In 2015, when he won the Kulwicki Cup, Majeski won 18 short track races in 56 starts. That success led to a driver development deal with Roush Fenway Racing. He scored three top 10s in 15 Xfinity Series races for Roush, then moved on to Niece Motorsports in the Truck Series before landing with ThorSport’s Truck team in 2021. In 2022, his first full season, he won twice, scored 10 top fives and finished fourth in the point standings.

Majeski, now 28 years old, said he has tried to set himself apart from other rising drivers by being involved in all aspects of the team, much as Kulwicki was.

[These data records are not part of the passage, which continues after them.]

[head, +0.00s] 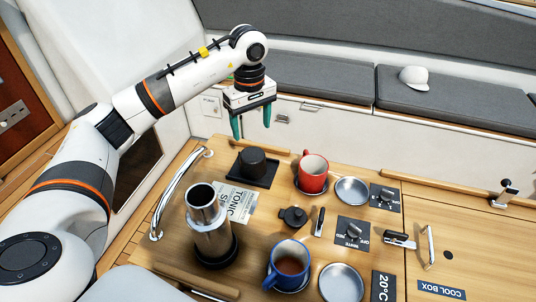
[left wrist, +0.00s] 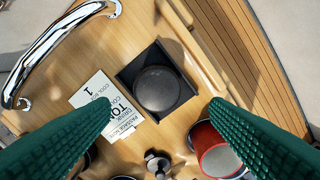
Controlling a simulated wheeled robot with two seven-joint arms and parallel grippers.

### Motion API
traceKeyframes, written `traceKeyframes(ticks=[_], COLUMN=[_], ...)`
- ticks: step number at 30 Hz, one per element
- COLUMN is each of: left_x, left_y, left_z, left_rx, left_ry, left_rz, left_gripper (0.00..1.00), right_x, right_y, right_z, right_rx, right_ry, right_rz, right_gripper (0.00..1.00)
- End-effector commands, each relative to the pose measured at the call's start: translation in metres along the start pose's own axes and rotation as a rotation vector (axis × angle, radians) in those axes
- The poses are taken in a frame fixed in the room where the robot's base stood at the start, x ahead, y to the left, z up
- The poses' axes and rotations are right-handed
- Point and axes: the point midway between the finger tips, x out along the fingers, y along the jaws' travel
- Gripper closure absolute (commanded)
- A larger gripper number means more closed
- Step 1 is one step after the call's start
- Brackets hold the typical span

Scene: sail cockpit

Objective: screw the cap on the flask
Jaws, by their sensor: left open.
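The flask (head: 210,232) is a steel cylinder standing upright in a black round base on the wooden table, its mouth open. A black round cap-like piece (head: 252,161) sits on a black square tray (head: 268,181) behind the flask. It also shows in the left wrist view (left wrist: 157,88), centred between the fingers. My left gripper (head: 252,127) is open and empty, pointing down above this black piece with a clear gap. In the left wrist view its green fingertips (left wrist: 160,107) stand wide apart. My right gripper is not in view.
A red mug (head: 313,172) stands right of the tray, a blue mug (head: 289,262) in front. A printed card (head: 240,203) lies near the flask. A small black lidded item (head: 293,216) and metal dishes (head: 352,190) are nearby. A steel rail (head: 176,196) edges the table's left.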

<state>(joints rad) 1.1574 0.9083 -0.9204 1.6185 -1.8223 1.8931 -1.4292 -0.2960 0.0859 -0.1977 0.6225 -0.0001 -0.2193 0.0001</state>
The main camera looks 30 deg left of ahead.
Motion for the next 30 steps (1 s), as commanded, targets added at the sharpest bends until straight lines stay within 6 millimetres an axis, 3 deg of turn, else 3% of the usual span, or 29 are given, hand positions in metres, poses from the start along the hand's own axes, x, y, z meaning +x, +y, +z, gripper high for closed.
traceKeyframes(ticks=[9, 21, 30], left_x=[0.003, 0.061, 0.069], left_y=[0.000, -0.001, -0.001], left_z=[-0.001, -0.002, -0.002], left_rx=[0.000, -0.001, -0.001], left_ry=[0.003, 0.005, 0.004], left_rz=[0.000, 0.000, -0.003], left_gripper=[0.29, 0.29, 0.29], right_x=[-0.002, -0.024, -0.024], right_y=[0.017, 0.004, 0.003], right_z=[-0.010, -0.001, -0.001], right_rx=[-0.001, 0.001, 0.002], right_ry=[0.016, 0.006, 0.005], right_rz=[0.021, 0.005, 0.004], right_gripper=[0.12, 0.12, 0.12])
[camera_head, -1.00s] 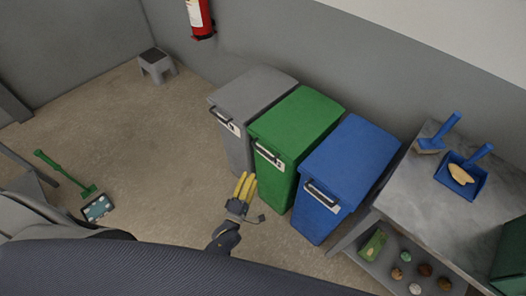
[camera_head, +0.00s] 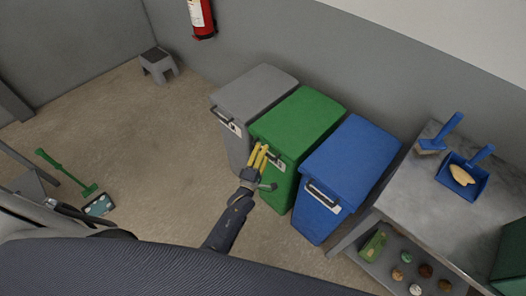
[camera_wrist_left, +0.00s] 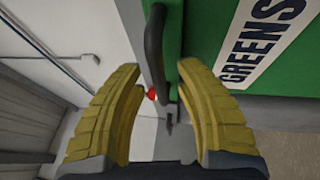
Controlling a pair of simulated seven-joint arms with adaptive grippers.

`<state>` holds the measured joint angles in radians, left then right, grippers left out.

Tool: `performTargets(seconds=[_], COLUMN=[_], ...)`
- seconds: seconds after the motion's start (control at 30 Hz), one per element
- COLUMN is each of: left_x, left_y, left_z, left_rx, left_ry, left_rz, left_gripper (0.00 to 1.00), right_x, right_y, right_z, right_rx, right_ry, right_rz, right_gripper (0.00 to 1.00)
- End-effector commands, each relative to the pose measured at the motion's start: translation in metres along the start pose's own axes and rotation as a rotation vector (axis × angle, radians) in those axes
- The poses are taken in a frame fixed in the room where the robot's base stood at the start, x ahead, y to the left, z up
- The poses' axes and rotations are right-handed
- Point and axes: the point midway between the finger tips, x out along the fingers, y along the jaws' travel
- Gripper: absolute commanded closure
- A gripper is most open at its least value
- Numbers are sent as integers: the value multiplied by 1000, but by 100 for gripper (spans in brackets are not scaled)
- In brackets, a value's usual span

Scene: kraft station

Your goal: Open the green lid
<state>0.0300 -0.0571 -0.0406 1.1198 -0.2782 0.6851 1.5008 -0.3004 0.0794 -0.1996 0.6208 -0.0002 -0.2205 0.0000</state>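The green bin's lid (camera_head: 302,116) is shut, flat on top of the green bin (camera_head: 280,190) in the middle of the row. My left gripper (camera_head: 259,149) has yellow fingers and is in front of the bin's upper front, close to the handle, covering part of it. In the left wrist view, the dark handle bar (camera_wrist_left: 153,42) lies just ahead of the open fingers (camera_wrist_left: 157,75), roughly in line with the gap between them. Whether they touch it, I cannot tell. The white GREENS label (camera_wrist_left: 262,40) is beside it. My right gripper is not in view.
A grey bin (camera_head: 255,95) and a blue bin (camera_head: 350,160) stand close on either side. A grey table (camera_head: 415,200) with a blue brush and dustpan is at the right. Open floor (camera_head: 140,190) lies to the left.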

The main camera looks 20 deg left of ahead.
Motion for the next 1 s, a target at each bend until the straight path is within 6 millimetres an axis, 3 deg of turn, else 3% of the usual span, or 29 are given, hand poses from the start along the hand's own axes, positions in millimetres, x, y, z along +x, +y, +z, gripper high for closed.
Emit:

“I think what people maybe don’t understand about Alan is that, yes, he was a great race car driver, but he was so smart from every avenue it takes to be good in motorsports,” Majeski said. “From a business perspective, from an engineering standpoint, from a driving standpoint, he was able to take all his strengths and put it all together and put the correct people around him to be successful.

“In every NASCAR opportunity I’ve had, I’ve worked at the shop in some capacity. I’ve tried to show ambition and the want to get better and to get the team to sort of corral around me.

“Alan won a championship doing that, and I don’t know how you could be any prouder of what you accomplished than that. I was always very inspired by that. I sort of set my career and my mindset around what he did.”